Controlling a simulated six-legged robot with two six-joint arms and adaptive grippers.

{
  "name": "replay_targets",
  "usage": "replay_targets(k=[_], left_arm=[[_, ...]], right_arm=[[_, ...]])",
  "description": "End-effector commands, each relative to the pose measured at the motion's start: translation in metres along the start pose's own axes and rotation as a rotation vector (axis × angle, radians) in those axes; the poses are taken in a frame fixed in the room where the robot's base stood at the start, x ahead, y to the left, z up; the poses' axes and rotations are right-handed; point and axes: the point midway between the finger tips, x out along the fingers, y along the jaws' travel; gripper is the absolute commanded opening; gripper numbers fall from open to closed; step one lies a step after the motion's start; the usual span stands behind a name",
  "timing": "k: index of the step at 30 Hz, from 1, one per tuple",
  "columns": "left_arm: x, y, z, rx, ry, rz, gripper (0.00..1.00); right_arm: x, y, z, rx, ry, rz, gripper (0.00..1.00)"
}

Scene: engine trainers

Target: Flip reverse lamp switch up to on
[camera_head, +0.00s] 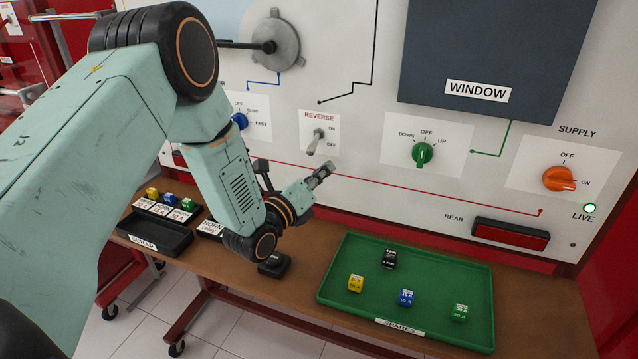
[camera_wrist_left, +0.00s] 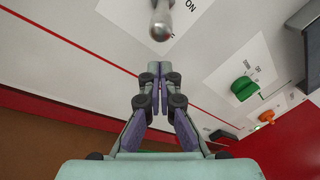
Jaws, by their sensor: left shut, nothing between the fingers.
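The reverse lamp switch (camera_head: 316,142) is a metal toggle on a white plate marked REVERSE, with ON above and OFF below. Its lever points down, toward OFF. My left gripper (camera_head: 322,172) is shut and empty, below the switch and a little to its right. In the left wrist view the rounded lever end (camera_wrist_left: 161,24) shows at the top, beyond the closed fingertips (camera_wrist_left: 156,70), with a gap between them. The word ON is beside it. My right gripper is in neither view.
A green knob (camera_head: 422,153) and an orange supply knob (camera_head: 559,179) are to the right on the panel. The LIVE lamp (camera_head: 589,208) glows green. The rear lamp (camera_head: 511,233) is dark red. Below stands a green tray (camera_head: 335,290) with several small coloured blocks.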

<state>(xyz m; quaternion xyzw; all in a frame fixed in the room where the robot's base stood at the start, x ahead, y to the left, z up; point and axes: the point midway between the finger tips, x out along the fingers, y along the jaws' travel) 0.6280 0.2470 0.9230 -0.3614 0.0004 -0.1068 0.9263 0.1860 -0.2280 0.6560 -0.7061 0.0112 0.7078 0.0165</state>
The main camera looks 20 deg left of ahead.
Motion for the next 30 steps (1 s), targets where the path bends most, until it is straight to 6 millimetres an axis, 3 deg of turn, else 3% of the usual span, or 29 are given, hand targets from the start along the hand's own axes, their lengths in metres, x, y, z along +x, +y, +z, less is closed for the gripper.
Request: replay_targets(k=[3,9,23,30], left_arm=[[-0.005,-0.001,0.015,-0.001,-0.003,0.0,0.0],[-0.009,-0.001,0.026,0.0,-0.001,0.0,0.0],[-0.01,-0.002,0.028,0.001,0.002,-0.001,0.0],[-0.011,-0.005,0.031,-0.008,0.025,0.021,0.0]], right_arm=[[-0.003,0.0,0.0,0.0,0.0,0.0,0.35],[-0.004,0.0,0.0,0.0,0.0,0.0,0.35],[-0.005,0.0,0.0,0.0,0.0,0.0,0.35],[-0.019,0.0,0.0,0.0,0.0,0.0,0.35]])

====================

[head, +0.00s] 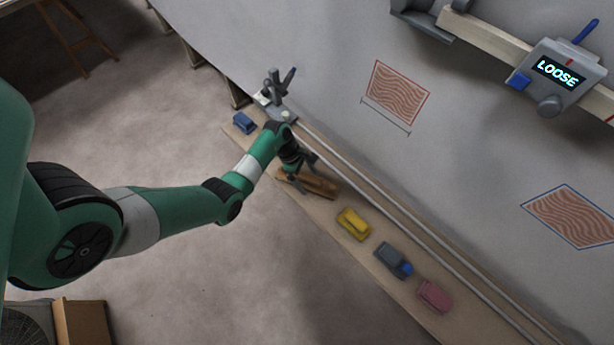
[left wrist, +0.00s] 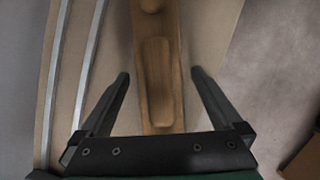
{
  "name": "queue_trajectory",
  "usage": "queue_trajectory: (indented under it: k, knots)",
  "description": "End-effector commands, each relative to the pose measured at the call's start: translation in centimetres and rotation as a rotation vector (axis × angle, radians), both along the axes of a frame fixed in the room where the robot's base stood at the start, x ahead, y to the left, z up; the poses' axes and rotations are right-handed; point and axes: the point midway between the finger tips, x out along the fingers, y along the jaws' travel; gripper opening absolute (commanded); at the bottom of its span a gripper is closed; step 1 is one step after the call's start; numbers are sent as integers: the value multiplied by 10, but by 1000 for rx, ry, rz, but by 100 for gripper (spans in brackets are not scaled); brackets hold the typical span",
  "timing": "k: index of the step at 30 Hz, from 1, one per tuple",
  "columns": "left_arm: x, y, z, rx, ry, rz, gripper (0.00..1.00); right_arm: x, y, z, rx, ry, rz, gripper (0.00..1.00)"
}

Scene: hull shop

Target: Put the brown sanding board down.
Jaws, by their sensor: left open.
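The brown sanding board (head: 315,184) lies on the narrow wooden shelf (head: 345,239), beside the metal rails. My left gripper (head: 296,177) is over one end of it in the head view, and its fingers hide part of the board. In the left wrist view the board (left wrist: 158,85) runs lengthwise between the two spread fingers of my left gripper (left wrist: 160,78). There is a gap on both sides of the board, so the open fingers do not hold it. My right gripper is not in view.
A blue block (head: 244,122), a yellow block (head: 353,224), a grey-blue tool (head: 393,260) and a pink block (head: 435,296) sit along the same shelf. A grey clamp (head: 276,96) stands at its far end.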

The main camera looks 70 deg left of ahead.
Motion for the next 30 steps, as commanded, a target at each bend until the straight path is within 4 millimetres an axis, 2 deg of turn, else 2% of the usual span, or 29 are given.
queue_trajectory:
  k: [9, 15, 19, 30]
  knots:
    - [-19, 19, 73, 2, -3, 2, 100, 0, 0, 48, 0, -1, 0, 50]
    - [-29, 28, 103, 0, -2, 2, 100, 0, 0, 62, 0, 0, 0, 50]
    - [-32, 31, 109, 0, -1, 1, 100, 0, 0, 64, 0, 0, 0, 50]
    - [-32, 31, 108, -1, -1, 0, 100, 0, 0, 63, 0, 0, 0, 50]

====================

Do this: Go through the material and select each line with the string "main" in it.

Reply to the task:
The main camera looks 20 deg left of ahead.
The main camera looks 70 deg left of ahead.

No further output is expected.